Windows can perform calculations across a certain time frame around the current record in your Spark data science pipeline. Windows are SQL functions that allow you to access data before and after the current record to perform calculations. They can be broken down into ranking and analytic functions and, like aggregate functions. Spark provides the following:
Ranking Functions
Command | Return x value within a window partition |
row_number() | sequential number starting from 1 |
rank() | rank of rows with gaps |
dense_rank() | rank of rows without any gaps. |
percent_rank() | percentile rank of rows |
ntile(int) | distributed rows into specified number of roughly equal buckets |
cume_dist() | cumulative distribution of values |
Analytic Functions
Command | Return x value within a window partition |
lag() | ‘offset’ rows before the current row or null |
lead() | ‘offset’ rows after the current row or null |
Tuning
Most tuning considerations around Spark are concerned with actions done on the cluster by the executors.
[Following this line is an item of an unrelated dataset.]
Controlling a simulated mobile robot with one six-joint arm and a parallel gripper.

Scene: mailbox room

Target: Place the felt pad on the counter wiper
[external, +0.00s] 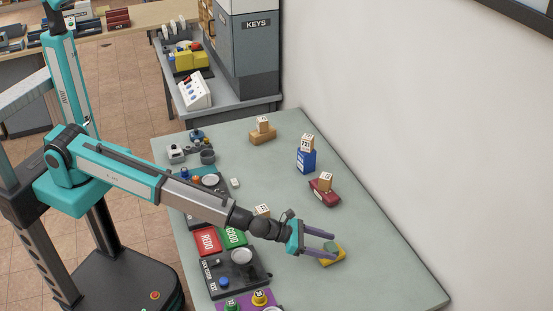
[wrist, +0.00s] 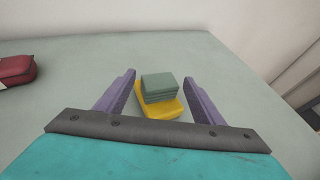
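A grey-green layered block (wrist: 158,87), which looks like the felt pad, lies on top of a flat yellow piece (wrist: 158,110), which looks like the counter wiper. Both are on the grey-green counter, and the yellow piece (external: 334,257) also shows at the right end of my arm in the external view. My gripper (wrist: 158,85) is open, with one purple finger on each side of the green block. In the wrist view small gaps show between the block and both fingers. In the external view my gripper (external: 334,243) partly hides the block.
A red case (external: 322,194), a blue box (external: 306,161) and a tan block (external: 263,137), each topped by a small marked cube, stand farther back. Red and green trays (external: 208,241) and a black panel (external: 250,284) line the left edge. The wall is at the right.
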These transformations include map, filter, groupBy, sortBy, sample, randomSplit, union, distinct, coalesce, repartition. The driver represents a single machine and can be a bottleneck. Unfortunately, the the driver performs actions that include ranking, analytic and aggregation functions. A good practice is to perform these action in your data mungine pipeline before the data scientists use them in their modeling.
Summary
Tuning Spark for your machine learning pipeline can be a complex and time consuming process. Store and compute play a different role for your Spark cluster in different stages of your machine learning pipeline. In this post, I discuss how to optimize your Spark machine learning pipeline for aggregations. The performance considerations for windowing are similar.